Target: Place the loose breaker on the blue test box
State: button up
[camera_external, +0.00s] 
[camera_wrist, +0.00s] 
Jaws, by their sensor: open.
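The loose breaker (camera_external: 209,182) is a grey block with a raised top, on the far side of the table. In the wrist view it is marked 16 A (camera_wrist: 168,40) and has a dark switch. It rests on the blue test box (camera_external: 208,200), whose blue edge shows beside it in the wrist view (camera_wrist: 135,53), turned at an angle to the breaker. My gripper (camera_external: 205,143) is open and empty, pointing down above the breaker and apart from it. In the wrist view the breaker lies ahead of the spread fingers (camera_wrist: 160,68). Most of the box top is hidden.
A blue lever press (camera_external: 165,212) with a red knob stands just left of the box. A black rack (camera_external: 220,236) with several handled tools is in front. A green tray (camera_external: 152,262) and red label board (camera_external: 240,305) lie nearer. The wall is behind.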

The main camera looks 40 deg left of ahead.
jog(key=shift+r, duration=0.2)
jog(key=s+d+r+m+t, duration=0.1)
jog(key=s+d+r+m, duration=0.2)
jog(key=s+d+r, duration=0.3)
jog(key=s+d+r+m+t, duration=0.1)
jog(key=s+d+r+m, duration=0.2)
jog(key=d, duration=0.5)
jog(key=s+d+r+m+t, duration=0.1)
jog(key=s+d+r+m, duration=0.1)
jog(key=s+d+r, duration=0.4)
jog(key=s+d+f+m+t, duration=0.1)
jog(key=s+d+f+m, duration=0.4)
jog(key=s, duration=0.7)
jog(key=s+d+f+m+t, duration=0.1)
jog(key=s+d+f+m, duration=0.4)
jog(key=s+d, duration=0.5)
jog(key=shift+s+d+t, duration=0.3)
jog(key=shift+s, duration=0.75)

★ ★ ★ ★ ★

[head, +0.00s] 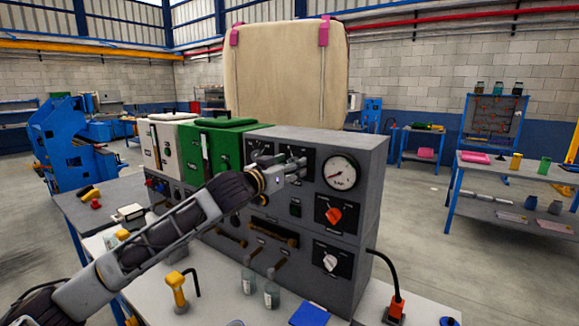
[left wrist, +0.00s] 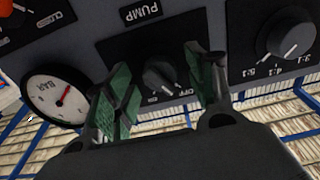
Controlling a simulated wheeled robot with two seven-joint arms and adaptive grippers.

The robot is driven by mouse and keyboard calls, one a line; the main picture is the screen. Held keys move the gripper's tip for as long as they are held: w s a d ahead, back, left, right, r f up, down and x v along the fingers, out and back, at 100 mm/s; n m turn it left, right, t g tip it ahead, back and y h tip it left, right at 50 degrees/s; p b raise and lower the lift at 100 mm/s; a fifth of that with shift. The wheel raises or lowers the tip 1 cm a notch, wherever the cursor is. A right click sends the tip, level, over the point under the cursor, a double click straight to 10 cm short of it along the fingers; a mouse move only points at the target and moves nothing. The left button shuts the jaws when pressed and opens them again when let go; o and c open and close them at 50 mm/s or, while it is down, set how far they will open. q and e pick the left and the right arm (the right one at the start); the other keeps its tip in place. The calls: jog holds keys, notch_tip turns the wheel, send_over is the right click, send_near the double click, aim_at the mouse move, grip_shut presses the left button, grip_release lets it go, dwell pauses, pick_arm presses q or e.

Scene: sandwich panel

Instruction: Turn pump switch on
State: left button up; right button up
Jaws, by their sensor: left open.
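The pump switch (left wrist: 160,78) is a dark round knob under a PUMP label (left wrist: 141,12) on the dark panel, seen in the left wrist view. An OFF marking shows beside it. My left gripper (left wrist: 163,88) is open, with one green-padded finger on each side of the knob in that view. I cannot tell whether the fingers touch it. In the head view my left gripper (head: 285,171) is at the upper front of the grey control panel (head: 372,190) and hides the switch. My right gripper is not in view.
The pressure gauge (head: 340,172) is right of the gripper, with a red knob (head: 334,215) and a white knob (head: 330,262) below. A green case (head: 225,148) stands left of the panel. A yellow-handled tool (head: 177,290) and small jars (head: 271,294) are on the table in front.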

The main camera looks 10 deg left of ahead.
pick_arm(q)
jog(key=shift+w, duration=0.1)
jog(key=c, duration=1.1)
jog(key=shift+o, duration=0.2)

★ ★ ★ ★ ★

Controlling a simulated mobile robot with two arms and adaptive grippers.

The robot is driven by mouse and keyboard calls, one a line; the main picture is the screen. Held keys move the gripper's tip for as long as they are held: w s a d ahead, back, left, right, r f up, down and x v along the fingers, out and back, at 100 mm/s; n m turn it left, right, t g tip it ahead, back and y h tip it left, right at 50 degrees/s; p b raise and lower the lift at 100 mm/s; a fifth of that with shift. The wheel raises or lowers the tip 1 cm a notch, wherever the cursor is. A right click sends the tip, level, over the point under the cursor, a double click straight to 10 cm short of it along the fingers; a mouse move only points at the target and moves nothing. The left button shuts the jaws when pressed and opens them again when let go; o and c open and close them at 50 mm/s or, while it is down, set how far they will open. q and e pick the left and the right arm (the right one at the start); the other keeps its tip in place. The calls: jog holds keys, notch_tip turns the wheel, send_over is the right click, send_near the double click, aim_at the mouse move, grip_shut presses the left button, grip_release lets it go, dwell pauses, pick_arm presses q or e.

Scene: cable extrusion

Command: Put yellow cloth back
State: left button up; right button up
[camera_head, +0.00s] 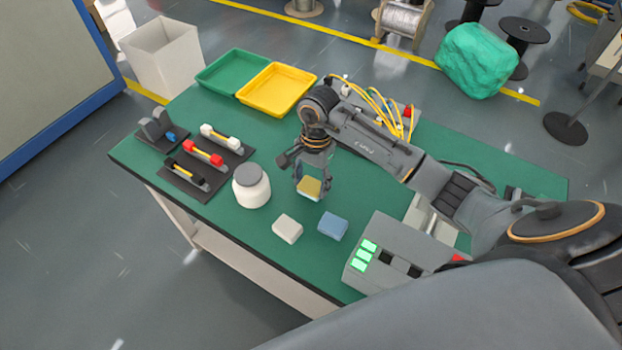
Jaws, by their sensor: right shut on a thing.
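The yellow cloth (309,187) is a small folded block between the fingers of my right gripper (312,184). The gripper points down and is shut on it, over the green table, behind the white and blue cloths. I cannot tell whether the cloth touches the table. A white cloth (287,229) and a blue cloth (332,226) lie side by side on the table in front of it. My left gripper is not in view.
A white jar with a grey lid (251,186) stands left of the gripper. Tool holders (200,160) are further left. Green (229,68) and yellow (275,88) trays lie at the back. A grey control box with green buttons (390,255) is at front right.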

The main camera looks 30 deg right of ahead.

★ ★ ★ ★ ★

■ **Given exercise**
Output exactly the lines running from the line containing "State: button up" through the line containing "[camera_wrist, +0.00s]", and only those lines.

■ **Response**
State: button up
[camera_external, +0.00s] 
[camera_wrist, +0.00s] 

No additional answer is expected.